— Begin EXERCISE INPUTS —

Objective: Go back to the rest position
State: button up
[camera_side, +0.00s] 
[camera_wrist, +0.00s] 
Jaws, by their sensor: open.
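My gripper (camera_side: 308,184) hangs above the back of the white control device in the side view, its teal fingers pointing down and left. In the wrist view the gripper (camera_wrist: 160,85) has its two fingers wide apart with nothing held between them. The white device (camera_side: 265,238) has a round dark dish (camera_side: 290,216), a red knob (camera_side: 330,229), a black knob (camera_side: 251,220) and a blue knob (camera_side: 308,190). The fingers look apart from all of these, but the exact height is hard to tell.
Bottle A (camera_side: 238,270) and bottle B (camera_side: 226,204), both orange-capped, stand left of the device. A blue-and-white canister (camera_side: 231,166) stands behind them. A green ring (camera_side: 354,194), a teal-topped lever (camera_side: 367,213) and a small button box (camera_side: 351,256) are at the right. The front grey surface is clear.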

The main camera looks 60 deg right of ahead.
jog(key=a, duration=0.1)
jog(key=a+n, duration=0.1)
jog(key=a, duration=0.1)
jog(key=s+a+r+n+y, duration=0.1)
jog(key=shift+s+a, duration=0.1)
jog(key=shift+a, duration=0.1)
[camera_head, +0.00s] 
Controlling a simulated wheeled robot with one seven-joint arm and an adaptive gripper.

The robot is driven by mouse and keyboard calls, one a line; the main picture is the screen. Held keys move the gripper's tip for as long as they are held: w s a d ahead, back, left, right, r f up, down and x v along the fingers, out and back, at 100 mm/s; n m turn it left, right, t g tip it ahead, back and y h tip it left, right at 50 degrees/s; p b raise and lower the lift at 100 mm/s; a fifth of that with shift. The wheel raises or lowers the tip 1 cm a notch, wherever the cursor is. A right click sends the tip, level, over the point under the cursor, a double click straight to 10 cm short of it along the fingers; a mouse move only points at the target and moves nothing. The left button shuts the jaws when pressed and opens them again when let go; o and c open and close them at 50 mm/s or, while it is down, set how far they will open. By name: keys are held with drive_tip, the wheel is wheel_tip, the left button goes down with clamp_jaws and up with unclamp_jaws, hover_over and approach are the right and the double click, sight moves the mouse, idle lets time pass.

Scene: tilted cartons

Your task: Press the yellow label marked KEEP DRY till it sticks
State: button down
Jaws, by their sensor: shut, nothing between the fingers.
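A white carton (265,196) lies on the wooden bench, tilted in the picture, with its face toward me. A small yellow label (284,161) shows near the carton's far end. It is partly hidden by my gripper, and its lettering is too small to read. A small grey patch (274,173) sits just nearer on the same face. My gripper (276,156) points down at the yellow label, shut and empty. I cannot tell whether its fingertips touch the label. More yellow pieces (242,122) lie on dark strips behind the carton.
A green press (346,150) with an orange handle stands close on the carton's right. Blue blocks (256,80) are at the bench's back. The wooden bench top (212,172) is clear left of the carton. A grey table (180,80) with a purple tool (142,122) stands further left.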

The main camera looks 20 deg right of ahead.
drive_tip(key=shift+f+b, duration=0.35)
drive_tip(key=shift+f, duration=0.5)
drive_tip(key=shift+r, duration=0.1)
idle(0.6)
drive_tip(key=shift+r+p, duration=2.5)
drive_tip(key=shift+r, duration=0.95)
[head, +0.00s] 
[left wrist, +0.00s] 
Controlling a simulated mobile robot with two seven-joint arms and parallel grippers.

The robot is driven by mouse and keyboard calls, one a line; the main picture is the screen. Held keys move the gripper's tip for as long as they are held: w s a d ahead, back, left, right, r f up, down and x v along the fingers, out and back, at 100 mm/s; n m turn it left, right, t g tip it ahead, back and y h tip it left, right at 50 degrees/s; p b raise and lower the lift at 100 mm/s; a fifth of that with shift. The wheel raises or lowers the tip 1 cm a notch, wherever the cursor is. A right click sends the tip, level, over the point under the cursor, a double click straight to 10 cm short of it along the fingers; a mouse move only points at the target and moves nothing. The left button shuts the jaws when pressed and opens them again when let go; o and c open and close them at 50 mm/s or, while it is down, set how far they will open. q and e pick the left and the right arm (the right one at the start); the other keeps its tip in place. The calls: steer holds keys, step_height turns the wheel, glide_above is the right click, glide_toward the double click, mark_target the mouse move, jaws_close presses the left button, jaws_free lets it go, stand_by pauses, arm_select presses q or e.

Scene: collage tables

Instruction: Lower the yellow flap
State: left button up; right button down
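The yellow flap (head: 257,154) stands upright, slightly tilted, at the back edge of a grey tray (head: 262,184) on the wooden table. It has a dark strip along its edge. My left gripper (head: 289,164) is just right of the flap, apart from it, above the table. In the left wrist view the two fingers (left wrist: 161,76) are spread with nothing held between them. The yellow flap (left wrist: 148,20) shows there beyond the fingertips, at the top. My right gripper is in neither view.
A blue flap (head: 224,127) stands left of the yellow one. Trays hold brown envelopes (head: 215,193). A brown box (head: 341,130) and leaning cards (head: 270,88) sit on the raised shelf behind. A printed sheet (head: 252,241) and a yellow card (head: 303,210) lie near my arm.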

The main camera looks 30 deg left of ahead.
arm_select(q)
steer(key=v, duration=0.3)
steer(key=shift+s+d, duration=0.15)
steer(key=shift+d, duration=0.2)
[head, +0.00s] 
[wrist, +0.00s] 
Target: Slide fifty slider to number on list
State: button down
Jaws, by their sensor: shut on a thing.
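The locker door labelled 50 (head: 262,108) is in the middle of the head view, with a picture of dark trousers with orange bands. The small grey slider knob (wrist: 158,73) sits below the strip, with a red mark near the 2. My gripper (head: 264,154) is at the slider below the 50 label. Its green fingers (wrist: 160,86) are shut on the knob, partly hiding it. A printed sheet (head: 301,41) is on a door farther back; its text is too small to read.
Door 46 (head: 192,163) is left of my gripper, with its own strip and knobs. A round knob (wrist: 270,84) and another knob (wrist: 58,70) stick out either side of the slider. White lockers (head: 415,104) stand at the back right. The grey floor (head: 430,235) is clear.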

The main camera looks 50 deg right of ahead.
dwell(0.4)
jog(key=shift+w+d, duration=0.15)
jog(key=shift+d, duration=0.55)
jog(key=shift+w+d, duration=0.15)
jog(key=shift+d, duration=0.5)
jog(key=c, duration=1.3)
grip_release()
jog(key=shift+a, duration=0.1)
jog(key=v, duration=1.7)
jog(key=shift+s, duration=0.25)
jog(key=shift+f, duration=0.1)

— End EXERCISE INPUTS —

AIM OF THE TASK → Copy out every line from the material above in which the word "joint" appears.

ANSWER TO THIS PROBLEM →
Controlling a simulated wheeled robot with one seven-joint arm and an adaptive gripper.
Controlling a simulated mobile robot with two seven-joint arms and parallel grippers.

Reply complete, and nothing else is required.